On June 1, 2022, Vice Chancellor Lori W. Will of the Delaware Court of Chancery entered judgment in favor of defendant retail company (the “Corporation”), rejecting a demand for corporate books and records under Delaware General Corporation Law Section 220. Plaintiff, a stockholder, sought the records purportedly to investigate possible mismanagement in connection with the Corporation’s compliance with certain antitrust and tax laws. In response to the demand, the Corporation produced certain board-level materials but declined to comply with plaintiff’s request for a wide array of additional documents. Following a trial on a paper record, the Court found that plaintiff failed to demonstrate the requisite “credible basis” to suspect wrongdoing, and in any event, the demand was “satisfied” because the Corporation “produced all necessary and essential documents related to the alleged wrongdoing discussed in the demand.”

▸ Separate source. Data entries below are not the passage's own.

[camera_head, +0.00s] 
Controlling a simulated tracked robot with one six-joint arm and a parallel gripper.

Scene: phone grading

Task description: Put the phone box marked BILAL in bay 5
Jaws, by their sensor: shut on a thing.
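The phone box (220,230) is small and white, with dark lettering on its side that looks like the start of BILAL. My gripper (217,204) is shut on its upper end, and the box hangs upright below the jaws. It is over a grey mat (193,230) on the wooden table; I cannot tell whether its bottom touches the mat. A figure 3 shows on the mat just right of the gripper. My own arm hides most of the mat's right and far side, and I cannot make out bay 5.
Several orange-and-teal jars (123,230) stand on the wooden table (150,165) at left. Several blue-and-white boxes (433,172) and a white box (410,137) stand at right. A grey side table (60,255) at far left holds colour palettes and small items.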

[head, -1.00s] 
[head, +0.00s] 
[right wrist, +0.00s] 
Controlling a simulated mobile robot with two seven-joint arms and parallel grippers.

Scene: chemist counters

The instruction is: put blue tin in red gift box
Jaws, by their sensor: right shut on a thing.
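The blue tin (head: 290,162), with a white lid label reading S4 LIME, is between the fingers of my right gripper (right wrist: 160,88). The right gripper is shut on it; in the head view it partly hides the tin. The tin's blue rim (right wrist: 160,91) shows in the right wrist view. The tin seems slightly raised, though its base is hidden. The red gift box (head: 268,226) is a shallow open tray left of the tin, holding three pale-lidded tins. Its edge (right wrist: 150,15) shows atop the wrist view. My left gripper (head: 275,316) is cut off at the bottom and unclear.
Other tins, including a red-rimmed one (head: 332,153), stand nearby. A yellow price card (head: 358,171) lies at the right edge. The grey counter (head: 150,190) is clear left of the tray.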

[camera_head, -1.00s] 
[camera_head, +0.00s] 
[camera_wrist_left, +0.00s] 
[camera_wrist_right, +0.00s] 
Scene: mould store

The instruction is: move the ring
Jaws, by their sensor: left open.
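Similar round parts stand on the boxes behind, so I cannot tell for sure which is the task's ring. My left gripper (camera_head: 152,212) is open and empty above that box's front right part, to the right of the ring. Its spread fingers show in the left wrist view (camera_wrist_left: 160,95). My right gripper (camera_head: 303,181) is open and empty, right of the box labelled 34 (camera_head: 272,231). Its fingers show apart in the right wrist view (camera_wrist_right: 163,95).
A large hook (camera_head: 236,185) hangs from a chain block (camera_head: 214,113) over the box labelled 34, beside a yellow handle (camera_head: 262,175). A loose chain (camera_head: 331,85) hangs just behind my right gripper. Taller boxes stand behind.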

According to the Court, the evidence of possible mismanagement that plaintiff proffered primarily concerned certain antitrust-related investigations and litigation that the Corporation was facing. The Court acknowledged that the “credible basis” standard of proof relevant to a Section 220 demand is the “lowest recognized under Delaware law.” But the Court added that “it is not inconsequential.” Significantly, the Court explained, “Delaware law does not . . . provide that evidence of open inquiries and lawsuits alone necessarily begets a credible basis from which the court can infer possible mismanagement.” Instead, courts look to the “scale” and the “severity or results of those inquiries,” as well as to the related “corporate trauma.”
Here, the Court found that plaintiff’s evidence of alleged anticompetitive conduct lacked the “sort of plus factor” found in prior decisions in favor of plaintiffs on Section 220 demands based on investigations and lawsuits. The Court noted, for example, that a Congressional Subcommittee investigation closed with no finding of any violation and that plaintiff’s allegations of investigations by the Department of Justice and Federal Trade Commission were based on news reports that did not contain evidence of wrongdoing.
Moreover, according to the Court, the Corporation “wisely” attempted to avoid litigation “by producing the core, formal board materials that generally satisfy a company’s obligations under Section 220.” The Court thus found that plaintiff’s “request for eleven years’ worth of additional documents falling within nineteen different categories amounts to a fishing expedition and lacks the precision our law requires.”
Notably, the Court specifically denied plaintiff’s request for documents concerning director independence because neither the demand nor the complaint included allegations “that legitimately call into question the directors’ independence.” The Court also found that plaintiff “lack[ed] grounds to challenge” the Corporation’s redactions of the produced board materials for “non-responsiveness.” The Court explained, that under Section 220, a stockholder is “only entitle[d]” to information “essential” to the stated purpose of the inspection and redactions “appropriately cabin” such inspections to “their intended scope.”